A
Adelaide rasteja, leve no seu fanatismo partidário. Disposta a fazer o que for
necessário. Mentir não é um problema. Faz parte da catequese. Eu volto para a
semana, Adelaide.
Artur Pereira –
jornal i, opinião
Já
o escrevi de diferentes modos e por diversas vezes que ninguém vem para o
jornalismo para enriquecer, por narcisismo ou para adquirir poder, aquele poder
que lhe permita impor aos seus semelhantes uma esquizofrénica agenda política
pessoal.
Até
pode ser que no fim do percurso, somados os carateres, desligada a sessão e
fechado o word, com os olhos moídos de tanto parágrafo prematuro, vírgula
suspeita e interrogação retraída, alguns tenham abandonado o ofício e, por medo
ou cansaço, optado por render a mão.
Pode
ser, mas até desses em seu momento, recordando aquilo que melhor foram, se
escolherá dizer em homenagem; morreu o jornalista.
O
jornalista que os jovens querem ser, o jornalismo ao qual se entregam com
paixão é um misto de fé e ato revolucionário. É uma missão, e não há outra.
Porque
a grande marca distintiva do jornalismo é a procura da verdade.

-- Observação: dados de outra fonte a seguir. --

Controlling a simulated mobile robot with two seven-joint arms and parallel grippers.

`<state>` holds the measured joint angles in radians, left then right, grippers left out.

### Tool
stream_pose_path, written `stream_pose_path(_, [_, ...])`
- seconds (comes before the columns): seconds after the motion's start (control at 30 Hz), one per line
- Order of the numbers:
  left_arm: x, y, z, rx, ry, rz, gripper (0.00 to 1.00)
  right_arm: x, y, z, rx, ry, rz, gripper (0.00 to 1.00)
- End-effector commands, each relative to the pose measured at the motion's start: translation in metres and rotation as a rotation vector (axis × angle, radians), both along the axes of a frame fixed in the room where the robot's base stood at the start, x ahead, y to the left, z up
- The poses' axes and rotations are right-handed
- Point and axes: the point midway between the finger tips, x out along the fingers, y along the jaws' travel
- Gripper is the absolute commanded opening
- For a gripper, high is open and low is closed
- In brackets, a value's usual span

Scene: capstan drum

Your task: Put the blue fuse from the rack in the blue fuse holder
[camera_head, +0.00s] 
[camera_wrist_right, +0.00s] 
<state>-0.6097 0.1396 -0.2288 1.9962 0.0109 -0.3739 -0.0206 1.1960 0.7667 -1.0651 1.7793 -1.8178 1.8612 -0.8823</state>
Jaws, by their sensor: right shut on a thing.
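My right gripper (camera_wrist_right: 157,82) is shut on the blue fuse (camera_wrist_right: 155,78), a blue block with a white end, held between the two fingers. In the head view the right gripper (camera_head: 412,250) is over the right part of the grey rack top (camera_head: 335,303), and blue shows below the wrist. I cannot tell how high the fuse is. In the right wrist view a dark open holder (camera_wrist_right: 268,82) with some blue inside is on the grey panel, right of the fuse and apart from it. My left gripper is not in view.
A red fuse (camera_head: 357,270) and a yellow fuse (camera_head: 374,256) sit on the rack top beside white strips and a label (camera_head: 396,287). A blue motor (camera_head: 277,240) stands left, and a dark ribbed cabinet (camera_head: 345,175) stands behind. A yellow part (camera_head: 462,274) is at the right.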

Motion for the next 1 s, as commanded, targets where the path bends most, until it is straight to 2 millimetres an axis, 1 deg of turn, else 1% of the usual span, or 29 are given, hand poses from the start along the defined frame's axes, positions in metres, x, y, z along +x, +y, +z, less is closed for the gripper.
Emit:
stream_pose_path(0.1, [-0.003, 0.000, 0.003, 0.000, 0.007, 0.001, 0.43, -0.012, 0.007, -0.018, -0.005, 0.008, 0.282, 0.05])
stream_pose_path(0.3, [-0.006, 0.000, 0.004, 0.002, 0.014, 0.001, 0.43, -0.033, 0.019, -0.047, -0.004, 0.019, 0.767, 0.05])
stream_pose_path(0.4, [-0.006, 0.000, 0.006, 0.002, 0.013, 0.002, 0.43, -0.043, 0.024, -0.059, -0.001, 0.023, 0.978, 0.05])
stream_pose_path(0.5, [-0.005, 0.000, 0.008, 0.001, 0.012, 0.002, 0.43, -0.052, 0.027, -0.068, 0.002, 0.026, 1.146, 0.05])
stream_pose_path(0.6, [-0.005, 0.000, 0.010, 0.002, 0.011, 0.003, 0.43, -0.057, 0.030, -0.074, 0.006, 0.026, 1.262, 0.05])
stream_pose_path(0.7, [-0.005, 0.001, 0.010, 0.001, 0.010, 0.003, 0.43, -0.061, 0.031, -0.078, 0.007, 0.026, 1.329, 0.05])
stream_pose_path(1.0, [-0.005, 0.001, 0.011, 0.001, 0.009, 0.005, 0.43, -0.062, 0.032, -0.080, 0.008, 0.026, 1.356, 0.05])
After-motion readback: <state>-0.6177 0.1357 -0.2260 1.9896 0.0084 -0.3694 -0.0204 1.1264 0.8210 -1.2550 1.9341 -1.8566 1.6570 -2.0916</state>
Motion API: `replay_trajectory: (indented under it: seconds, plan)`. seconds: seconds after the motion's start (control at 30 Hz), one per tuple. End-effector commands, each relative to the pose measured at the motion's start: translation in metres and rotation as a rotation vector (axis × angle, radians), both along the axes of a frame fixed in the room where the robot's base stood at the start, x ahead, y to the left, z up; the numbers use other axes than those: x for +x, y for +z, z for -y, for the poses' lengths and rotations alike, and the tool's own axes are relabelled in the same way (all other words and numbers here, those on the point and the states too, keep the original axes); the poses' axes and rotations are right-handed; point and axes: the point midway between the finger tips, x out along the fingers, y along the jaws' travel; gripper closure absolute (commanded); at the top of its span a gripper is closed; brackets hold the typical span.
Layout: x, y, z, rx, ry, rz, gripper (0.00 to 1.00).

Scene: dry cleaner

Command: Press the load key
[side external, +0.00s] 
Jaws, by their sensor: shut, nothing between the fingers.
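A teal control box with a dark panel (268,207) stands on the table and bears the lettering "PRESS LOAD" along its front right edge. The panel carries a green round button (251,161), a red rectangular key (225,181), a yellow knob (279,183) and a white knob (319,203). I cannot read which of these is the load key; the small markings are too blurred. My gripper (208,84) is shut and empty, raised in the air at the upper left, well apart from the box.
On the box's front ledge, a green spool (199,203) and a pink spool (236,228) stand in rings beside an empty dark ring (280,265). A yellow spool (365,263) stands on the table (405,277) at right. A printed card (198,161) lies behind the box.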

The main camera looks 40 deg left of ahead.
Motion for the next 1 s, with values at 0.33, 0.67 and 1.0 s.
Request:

É a descoberta
da verdade, a investigação sob ameaça e o trabalho persistente para dar a
conhecer e oferecer aos leitores a verdade.
Retirada
das sombras, nua e crua, acusadora, desafiadora, sustento da consciência e
agente de transformação, a verdade reencontrada eleva o jornal a testemunho
subversivo, bala de precisão, almaço de esperança.
Já
pelo contrário, a mentira, arma do peçonhento, tratada nas suas diferentes
máscaras – boato, tese de propaganda, solilóquio de comentador residente –, não
tem nada que ver com o jornalista.
O
que não quer dizer que não se passeie pelos corredores das redações a ameaçar.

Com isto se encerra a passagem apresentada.